The Gropius house was built in 1938 as his family home. A brochure describes it as : "Modest in scale, the house was revolutionary in impact. It combined familiar elements of New England houses-wood siding, stone foundations, and brick chimney-with industrial materials like glass block, acoustical plaster, and chrome banisters, and the latest technology in fixtures."

Our tour guide was wonderful, an easy going manner, full of interesting personal stories and knowledgeable about the architectural details of the home and Gropius's work. Several times he mentioned Mrs Storrow, the owner of the property prior to Gropius. Anyone who's lived in Boston knows this name well. The winding parkway that follows the Charles river for miles is named after a family patriarch.

A few comparisons with Frank Lloyd Wright came to mind as we wondered through the home and grounds. Most notably they both organized a community of architects, artists, and musicians around themselves. Artistic entertainment and parties at home were used as a way to interact with and inspire their students and associates.

The Gropius house has a wonderful closet filled with some of his wife's possessions including lots of pocket books,a circular hat box, and a metal hat she might have worn to one of the parties. The hat looked like a fascinator, would have fit right in at the recent royal wedding in England. Well maybe not in utilitarian gun metal but say a blue silk?

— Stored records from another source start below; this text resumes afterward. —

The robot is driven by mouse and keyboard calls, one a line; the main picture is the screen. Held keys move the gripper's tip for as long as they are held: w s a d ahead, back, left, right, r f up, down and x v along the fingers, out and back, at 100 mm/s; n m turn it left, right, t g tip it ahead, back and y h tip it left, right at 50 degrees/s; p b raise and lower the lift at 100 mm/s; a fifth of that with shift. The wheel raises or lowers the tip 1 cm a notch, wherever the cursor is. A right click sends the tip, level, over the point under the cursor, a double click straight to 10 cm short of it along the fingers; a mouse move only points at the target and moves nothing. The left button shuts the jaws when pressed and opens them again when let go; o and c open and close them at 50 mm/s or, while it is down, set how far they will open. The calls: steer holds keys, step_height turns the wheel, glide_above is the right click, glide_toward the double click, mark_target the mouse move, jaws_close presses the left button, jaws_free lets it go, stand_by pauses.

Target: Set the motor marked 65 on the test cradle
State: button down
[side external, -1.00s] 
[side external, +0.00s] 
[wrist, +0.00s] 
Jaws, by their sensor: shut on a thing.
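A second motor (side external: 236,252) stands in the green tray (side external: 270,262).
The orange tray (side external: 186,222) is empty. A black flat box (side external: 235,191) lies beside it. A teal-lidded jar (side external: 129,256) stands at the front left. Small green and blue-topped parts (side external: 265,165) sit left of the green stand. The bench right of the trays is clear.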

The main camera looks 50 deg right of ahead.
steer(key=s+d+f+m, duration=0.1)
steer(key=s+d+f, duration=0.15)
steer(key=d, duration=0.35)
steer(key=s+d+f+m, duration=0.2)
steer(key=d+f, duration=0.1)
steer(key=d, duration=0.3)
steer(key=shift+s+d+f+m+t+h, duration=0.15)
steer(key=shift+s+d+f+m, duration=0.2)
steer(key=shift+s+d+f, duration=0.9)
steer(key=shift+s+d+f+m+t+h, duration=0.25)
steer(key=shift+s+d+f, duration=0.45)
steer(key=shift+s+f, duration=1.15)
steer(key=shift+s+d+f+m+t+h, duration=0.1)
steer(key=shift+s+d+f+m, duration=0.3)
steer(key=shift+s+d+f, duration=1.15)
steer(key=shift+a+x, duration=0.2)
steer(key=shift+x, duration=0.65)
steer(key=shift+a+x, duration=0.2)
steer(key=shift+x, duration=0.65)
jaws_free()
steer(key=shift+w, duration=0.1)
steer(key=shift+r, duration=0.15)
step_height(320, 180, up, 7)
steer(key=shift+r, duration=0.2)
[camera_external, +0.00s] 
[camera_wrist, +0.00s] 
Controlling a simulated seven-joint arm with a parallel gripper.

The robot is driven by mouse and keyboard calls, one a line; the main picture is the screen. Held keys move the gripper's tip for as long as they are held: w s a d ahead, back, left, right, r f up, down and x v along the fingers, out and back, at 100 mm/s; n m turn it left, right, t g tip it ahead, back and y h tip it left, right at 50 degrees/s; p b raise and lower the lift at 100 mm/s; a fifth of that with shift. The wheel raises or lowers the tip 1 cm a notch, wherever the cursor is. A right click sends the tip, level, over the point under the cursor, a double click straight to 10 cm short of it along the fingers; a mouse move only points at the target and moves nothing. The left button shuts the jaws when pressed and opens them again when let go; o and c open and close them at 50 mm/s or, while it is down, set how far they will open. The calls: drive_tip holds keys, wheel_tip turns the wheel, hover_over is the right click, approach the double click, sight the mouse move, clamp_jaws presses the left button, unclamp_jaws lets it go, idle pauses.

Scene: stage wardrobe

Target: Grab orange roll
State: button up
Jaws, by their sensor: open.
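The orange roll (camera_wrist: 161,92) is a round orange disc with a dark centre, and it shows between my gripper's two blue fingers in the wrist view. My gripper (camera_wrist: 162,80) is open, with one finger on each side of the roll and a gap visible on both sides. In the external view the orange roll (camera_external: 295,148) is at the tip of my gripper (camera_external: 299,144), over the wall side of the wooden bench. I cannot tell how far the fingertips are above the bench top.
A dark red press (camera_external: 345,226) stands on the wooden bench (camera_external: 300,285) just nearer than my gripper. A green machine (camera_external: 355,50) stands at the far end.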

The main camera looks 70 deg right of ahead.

The night before our visit we were having dinner in Chinatown with old friends from the Boston area. I told them about our planned visit to the house the next day and asked if they were familiar with the architect. Of course! Kathy's childhood home on Moon Hill was part of a Lexington, MA street of homes designed by the Architects' Collaborative, a Gropius lead architectural firm. And in addition her Dad had purchased a Concord,MA home that was a close copy of the Gropius home. I was intrigued and short on time. So we choose to visit the nearby close copy only and I think you'll see from the photo just how close it is!

We had plans in Western Massachusetts for the evening so we couldn't linger as long as we'd have liked. We'll be back to visit the wonderful DeCordova museum which is just down the road and to ask our friend Kathy for a tour of Moon Hill.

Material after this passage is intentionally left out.